┌──

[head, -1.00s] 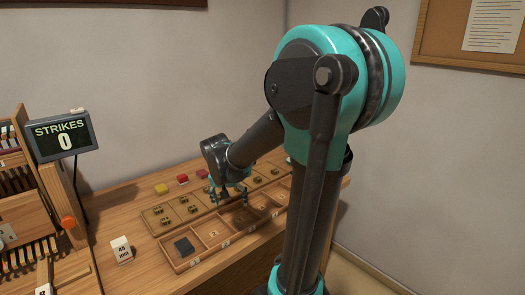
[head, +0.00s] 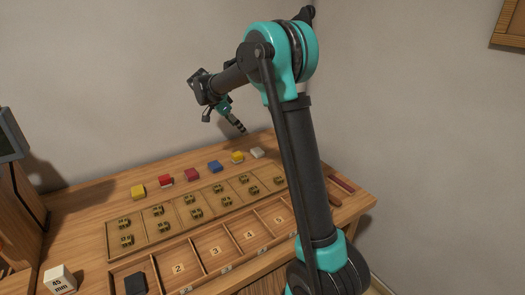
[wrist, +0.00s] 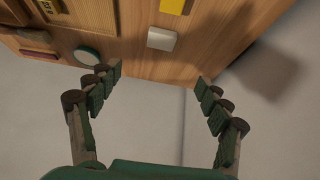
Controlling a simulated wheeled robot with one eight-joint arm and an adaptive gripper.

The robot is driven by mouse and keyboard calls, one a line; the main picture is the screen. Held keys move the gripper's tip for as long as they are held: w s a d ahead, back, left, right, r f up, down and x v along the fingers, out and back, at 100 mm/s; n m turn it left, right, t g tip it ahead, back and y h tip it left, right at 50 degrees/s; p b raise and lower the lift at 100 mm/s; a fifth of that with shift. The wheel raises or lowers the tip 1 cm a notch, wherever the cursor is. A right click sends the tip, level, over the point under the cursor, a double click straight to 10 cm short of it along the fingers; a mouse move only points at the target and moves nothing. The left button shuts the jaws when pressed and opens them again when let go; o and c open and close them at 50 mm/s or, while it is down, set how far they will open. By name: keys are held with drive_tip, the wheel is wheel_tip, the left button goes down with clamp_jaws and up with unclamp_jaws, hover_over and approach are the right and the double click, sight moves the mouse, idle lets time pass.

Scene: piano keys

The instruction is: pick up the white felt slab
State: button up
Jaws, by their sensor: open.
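The white felt slab (head: 257,153) lies on the wooden table at the right end of a row of coloured slabs, beside a yellow slab (head: 238,157). In the wrist view the white slab (wrist: 162,39) lies beyond the fingertips, near the table's edge. My gripper (head: 224,121) hangs above the back of the table, to the left of the white slab in the head view. In the wrist view my gripper (wrist: 159,76) has its fingers wide apart with nothing between them.
Red, dark red and blue slabs (head: 214,166) fill the row with another yellow one. In front are a board with small brass pieces (head: 196,213) and a numbered tray (head: 160,262) with a dark block. A white "45 mm" block (head: 60,279) stands front left. Walls are close behind.

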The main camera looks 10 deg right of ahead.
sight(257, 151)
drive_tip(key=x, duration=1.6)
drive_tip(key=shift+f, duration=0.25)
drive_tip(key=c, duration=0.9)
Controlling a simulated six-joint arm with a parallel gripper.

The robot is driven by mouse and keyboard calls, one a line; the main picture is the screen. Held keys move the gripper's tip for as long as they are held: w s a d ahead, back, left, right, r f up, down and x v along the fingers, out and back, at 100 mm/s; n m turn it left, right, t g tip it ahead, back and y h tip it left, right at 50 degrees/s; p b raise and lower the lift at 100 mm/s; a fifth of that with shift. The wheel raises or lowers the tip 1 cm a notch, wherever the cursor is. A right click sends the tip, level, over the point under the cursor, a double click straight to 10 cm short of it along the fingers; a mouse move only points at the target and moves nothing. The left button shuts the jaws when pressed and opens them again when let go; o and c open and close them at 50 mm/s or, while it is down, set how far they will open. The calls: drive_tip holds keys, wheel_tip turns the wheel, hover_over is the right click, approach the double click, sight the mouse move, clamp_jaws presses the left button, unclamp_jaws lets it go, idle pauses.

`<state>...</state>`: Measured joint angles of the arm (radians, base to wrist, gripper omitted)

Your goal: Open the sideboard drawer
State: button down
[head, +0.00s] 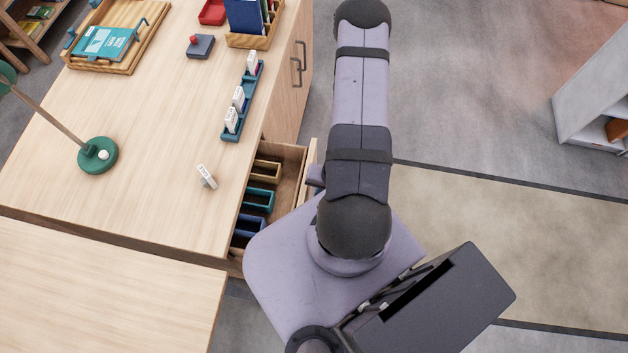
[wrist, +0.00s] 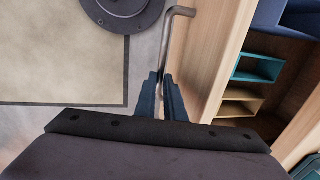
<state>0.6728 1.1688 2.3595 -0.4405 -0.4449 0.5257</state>
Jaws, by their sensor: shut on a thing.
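The sideboard (head: 150,115) has a pale wood top, and its drawer (head: 293,165) is pulled out from the right side. Coloured bins show inside the drawer. In the wrist view the drawer's wooden front (wrist: 228,60) runs beside my gripper (wrist: 162,85), whose dark blue fingers are closed around the grey metal bar handle (wrist: 167,40). My arm hides the gripper and handle in the head view.
The top holds a green lamp (head: 98,155), a blue rack (head: 242,105) with white tags, a loose white tag (head: 206,176) and a wooden tray (head: 115,35). A cupboard door (head: 290,90) stands beyond the drawer. Floor lies open to the right, before a grey shelf (head: 590,105).

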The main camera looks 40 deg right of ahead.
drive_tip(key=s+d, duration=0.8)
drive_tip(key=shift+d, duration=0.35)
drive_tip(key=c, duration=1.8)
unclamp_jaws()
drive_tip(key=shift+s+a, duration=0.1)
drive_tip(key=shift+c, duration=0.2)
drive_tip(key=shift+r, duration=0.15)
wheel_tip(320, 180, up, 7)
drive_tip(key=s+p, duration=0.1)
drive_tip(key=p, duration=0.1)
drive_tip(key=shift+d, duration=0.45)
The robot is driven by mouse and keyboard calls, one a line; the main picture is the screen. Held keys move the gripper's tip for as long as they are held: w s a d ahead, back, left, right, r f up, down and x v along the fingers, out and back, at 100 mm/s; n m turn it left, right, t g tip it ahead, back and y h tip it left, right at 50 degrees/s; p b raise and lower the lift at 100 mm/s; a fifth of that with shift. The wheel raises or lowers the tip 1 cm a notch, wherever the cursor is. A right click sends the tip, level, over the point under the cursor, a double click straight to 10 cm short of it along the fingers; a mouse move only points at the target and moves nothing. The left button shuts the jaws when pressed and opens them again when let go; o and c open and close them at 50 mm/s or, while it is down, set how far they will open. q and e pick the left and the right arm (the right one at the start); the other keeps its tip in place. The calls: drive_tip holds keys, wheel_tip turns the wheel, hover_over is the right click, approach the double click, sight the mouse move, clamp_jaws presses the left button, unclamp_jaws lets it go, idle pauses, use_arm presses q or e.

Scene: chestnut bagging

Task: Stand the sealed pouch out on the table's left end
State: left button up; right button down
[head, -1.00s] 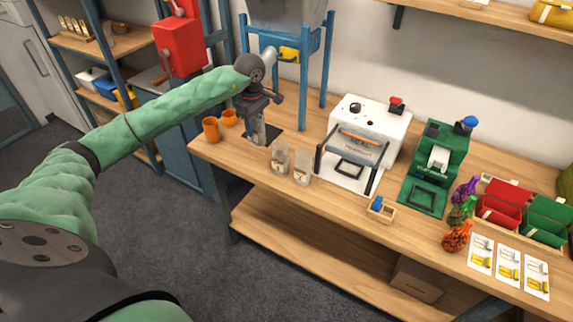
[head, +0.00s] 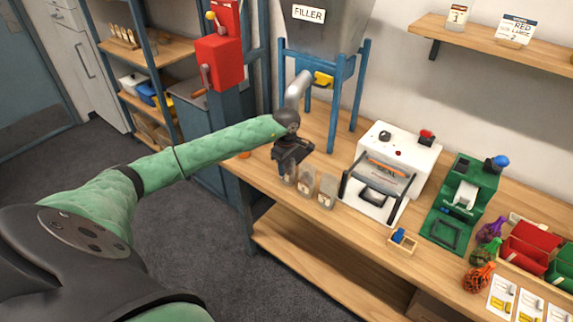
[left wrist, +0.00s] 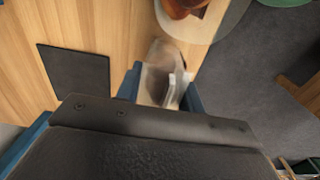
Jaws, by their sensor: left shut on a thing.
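My left gripper (head: 290,166) is at the table's left end in the head view, pointing down. It is shut on a clear pouch (head: 288,179), mostly hidden under the hand. In the left wrist view this pouch (left wrist: 160,75) shows between the blue fingers, with brownish contents inside. Whether its base touches the table (head: 335,150) cannot be told. Two more clear pouches stand just right of it, one near (head: 305,184) and one farther right (head: 326,191). My right gripper is not in view.
The white sealer (head: 400,150) and a small wooden box (head: 402,244) stand to the right. The filler's blue frame (head: 362,95) is behind.

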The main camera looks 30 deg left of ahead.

└──

→ WHAT THIS TASK INVOLVES: Extract the span of lines that starts with the line containing "The main camera looks 10 deg right of ahead." and ends with the line containing "Controlling a simulated six-joint". Keep it exact and add nothing.

→ WRITTEN RESPONSE:
The main camera looks 10 deg right of ahead.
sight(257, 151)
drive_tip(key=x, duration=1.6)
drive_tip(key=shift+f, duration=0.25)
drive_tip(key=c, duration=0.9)
Controlling a simulated six-joint arm with a parallel gripper.

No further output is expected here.